* **What is being asked**:
Locate the string "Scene" throughout the material and copy every line in which it occurs.

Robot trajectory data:

──────

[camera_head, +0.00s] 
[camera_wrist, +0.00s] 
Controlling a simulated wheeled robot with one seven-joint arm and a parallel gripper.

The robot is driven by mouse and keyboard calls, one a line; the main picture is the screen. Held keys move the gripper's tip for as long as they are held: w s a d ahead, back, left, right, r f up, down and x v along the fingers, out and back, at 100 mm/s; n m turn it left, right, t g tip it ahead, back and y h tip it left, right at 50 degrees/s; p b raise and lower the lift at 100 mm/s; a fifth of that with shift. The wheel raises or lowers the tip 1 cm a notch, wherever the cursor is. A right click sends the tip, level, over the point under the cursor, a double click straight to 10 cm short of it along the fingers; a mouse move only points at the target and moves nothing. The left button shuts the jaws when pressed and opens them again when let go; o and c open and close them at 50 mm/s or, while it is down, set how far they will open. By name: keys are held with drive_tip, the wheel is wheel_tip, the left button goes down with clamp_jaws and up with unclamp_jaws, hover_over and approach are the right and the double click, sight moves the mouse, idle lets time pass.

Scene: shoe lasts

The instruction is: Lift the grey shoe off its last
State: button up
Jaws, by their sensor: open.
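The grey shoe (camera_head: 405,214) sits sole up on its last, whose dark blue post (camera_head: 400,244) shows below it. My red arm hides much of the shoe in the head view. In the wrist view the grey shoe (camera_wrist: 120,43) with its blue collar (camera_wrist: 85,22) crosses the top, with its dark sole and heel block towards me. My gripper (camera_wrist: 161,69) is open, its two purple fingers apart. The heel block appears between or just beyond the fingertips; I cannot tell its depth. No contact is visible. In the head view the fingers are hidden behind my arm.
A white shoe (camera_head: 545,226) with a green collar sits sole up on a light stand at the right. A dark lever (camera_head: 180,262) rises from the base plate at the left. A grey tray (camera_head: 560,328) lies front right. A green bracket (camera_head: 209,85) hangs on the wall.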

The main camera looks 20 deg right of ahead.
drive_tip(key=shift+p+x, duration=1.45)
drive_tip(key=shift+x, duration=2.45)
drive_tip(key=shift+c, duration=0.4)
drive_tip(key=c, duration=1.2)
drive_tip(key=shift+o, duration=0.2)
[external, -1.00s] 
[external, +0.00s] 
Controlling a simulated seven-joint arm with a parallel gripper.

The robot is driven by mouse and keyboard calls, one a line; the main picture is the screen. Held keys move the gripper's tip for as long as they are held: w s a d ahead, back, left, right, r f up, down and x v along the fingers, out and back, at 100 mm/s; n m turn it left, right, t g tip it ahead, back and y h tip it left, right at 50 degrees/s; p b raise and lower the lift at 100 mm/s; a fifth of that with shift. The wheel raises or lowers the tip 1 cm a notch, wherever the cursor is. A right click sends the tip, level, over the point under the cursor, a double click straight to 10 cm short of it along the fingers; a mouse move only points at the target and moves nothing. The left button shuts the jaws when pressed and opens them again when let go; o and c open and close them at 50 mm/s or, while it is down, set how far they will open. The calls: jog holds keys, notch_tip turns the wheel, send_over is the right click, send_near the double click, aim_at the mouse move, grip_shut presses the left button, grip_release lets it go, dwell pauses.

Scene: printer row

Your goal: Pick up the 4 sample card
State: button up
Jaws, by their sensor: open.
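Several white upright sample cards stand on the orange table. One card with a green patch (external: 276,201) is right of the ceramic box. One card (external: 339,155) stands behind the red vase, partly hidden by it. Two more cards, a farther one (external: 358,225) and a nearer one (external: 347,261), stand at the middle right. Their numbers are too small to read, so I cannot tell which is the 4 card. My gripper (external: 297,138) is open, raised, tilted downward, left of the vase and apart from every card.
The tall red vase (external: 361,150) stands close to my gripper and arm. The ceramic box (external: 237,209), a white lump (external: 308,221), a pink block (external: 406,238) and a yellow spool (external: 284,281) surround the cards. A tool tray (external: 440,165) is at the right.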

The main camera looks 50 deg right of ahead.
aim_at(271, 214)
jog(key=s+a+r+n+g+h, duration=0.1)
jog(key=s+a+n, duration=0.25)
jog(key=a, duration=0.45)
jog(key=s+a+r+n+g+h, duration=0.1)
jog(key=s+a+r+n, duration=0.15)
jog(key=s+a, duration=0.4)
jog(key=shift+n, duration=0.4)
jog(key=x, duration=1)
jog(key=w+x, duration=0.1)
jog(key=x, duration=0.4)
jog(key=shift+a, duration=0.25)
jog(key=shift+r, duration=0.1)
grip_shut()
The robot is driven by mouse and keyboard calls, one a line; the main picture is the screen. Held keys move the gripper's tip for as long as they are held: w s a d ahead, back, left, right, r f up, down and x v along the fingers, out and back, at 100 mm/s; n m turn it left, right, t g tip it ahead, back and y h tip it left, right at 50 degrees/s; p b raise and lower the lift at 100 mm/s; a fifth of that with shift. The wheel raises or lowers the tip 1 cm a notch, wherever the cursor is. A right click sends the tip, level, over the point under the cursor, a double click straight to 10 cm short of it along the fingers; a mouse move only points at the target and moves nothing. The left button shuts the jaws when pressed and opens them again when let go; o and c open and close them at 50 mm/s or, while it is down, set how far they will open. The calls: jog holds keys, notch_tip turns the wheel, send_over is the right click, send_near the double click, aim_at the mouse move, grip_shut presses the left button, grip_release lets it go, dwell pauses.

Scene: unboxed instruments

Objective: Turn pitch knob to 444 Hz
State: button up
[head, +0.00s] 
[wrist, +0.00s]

──────

* **Completed task**:
Scene: shoe lasts
Scene: printer row
Scene: unboxed instruments

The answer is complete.